De maanden tevoren waren we niet weg te slaan van de bouwwerf : steen voor
steen hebben we daar zien metselen. En in die lange hete zomer van 1947
mochten we elke dag na schooltijd de bouwvakkers een kruikje koele bruinen 'Oudenaardsen'
brengen.
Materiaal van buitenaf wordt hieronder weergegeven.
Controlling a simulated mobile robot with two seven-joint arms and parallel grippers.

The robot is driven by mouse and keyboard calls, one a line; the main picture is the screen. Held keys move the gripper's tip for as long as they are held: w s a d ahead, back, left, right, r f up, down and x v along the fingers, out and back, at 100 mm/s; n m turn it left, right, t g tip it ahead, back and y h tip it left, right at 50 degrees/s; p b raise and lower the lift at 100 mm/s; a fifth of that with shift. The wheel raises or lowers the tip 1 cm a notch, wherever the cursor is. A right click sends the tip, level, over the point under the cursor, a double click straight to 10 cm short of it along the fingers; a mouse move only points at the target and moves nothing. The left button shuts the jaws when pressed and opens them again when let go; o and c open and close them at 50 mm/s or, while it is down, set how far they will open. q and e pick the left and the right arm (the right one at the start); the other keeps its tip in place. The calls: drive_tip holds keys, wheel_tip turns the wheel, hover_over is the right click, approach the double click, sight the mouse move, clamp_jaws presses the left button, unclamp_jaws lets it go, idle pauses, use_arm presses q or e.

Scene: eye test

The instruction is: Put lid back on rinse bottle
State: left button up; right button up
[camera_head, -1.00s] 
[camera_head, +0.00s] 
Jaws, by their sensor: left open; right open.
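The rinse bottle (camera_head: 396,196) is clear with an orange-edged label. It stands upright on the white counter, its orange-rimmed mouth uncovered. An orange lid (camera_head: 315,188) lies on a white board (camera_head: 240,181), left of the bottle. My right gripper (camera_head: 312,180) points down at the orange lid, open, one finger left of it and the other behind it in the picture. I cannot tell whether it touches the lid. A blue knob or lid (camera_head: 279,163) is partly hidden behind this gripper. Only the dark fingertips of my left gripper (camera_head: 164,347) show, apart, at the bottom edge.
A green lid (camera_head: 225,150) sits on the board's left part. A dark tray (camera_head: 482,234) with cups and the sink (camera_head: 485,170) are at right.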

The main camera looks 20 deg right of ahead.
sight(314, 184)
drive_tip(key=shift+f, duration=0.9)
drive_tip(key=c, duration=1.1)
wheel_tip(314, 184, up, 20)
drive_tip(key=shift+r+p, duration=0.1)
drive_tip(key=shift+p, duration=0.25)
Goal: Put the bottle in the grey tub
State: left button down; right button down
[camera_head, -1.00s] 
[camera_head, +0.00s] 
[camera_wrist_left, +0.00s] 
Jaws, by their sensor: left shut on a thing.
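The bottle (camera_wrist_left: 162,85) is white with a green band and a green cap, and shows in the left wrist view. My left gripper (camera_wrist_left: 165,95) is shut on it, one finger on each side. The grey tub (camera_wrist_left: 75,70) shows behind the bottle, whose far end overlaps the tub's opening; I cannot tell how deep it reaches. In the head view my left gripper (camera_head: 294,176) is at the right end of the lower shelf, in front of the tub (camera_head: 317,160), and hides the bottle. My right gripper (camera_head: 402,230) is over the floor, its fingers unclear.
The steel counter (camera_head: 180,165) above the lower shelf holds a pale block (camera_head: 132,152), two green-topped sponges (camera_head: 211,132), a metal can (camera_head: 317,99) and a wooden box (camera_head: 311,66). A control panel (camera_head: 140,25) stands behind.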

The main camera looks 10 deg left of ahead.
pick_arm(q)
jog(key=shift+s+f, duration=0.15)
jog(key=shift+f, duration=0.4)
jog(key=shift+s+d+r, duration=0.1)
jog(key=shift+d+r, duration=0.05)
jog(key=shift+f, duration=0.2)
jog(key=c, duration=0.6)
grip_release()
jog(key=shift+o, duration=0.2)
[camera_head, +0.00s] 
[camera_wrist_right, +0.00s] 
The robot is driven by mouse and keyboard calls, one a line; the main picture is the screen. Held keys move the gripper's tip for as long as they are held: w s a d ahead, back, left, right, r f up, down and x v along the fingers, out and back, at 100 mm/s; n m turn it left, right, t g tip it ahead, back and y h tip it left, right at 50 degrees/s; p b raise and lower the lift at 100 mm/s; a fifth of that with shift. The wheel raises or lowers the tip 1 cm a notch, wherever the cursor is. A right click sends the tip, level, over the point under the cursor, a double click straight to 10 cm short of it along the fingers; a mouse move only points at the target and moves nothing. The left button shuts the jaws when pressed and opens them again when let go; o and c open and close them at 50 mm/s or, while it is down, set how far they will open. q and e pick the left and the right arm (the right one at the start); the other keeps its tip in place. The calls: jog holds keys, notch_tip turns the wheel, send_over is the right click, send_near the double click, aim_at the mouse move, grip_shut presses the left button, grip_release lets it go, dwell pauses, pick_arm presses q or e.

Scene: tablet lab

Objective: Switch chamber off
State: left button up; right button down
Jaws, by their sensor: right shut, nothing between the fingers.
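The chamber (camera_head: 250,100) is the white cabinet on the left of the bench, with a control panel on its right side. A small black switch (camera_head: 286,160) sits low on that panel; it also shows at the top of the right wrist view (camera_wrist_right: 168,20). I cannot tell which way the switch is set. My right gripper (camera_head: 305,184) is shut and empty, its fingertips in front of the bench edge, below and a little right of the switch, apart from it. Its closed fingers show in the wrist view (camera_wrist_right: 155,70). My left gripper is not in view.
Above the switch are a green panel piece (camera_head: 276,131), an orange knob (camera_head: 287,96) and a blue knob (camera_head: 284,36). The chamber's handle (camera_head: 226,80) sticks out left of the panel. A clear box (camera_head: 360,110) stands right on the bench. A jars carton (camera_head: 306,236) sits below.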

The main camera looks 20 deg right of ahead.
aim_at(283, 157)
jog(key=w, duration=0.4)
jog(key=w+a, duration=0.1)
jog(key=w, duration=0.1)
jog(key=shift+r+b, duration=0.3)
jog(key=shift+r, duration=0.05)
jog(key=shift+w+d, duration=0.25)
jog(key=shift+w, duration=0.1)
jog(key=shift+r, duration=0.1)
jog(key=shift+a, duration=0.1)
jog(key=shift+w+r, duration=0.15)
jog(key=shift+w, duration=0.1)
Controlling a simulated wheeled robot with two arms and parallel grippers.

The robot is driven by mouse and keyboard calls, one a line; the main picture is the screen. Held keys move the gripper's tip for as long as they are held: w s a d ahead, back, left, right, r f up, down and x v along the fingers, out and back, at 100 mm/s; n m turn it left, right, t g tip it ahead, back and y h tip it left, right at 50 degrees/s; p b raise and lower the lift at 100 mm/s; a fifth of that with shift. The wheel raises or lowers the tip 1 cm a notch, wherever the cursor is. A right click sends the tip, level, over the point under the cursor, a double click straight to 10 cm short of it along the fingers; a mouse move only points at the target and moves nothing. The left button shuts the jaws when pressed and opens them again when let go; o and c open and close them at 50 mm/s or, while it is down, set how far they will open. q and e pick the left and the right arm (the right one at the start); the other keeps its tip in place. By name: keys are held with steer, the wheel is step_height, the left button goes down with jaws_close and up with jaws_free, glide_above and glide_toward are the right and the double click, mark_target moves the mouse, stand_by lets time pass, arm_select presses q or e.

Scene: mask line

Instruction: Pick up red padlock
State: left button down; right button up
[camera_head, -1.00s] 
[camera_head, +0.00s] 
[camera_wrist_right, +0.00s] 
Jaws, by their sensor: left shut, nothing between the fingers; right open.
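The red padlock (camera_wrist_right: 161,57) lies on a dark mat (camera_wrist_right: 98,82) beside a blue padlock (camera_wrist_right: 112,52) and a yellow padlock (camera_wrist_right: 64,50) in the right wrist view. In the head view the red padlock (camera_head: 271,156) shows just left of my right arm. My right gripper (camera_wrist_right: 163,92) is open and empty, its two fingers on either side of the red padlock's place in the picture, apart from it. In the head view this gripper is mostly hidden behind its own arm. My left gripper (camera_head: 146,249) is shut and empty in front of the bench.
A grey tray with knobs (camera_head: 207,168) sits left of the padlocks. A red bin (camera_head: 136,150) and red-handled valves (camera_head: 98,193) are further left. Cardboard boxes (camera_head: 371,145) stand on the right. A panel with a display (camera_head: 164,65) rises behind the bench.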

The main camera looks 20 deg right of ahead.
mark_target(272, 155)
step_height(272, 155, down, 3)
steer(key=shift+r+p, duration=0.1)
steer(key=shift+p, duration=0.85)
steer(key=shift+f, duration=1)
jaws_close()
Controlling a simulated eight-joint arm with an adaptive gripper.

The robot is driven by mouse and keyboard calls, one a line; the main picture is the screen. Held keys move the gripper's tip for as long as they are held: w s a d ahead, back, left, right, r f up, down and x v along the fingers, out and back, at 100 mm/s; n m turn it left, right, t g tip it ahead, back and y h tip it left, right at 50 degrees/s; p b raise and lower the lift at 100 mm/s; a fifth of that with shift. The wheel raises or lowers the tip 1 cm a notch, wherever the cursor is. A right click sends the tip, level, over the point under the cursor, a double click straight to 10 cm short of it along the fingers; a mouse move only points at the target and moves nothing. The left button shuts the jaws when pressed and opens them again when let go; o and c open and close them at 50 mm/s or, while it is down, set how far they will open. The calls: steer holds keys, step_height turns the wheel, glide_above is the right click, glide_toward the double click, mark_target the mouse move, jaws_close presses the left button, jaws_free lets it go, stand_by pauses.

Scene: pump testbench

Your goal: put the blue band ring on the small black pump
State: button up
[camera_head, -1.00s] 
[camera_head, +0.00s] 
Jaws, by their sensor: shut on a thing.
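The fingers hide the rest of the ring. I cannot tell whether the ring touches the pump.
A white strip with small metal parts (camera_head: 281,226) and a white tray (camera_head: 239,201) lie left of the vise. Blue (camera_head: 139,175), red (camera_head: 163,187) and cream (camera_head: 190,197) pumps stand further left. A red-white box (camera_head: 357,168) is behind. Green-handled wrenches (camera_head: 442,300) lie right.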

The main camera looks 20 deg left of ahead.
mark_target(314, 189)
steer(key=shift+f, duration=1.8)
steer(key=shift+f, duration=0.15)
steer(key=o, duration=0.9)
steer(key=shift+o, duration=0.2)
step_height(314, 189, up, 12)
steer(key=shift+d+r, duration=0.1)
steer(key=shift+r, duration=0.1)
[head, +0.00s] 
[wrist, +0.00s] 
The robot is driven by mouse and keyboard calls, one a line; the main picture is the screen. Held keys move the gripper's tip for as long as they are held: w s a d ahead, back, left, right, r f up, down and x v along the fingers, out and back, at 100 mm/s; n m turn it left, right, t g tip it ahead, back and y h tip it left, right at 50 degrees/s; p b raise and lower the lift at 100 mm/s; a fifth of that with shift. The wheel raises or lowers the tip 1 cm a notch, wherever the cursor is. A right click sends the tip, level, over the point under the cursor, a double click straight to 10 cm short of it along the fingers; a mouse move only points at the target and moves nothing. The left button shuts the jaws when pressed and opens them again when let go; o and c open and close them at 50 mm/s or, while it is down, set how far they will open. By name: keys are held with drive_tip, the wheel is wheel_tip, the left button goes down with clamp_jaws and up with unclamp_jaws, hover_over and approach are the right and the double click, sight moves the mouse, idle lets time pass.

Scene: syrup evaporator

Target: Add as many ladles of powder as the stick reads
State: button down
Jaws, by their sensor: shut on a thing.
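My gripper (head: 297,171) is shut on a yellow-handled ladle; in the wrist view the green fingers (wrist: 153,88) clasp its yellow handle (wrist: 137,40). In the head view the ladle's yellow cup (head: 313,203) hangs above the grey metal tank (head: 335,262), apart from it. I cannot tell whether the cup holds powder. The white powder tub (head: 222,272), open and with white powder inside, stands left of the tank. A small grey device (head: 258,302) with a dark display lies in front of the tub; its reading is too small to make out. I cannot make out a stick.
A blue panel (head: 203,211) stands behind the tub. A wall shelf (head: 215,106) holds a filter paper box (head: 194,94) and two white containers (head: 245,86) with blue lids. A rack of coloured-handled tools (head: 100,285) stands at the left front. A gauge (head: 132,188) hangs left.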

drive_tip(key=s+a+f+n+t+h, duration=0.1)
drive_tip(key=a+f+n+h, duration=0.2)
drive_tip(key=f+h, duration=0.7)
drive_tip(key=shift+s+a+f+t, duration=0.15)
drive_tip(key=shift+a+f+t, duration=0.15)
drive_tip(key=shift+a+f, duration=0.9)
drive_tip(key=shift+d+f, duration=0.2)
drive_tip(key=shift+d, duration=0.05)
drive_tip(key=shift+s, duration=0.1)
Achteloos maar niet toevallig waakten ze er over dat er
telkens een bodempje in de kan achter bleef .. Met een samenzweerderig
knipoog bezorgden ze die kleine boodschappers hun
eerste beroezende kennismaking met Bacchus ..
Om maar te zeggen dat het een hemels
onbezorgde tijd was, toen, die apenjaren in Huise .. Al zal het ook wel een drukte van jewelste
geweest zijn ten huize van meneer dokteur. |

zijn eerste
pasjes (1938), zijn eerste vehikel (1939), zijn 1ste communie (1944)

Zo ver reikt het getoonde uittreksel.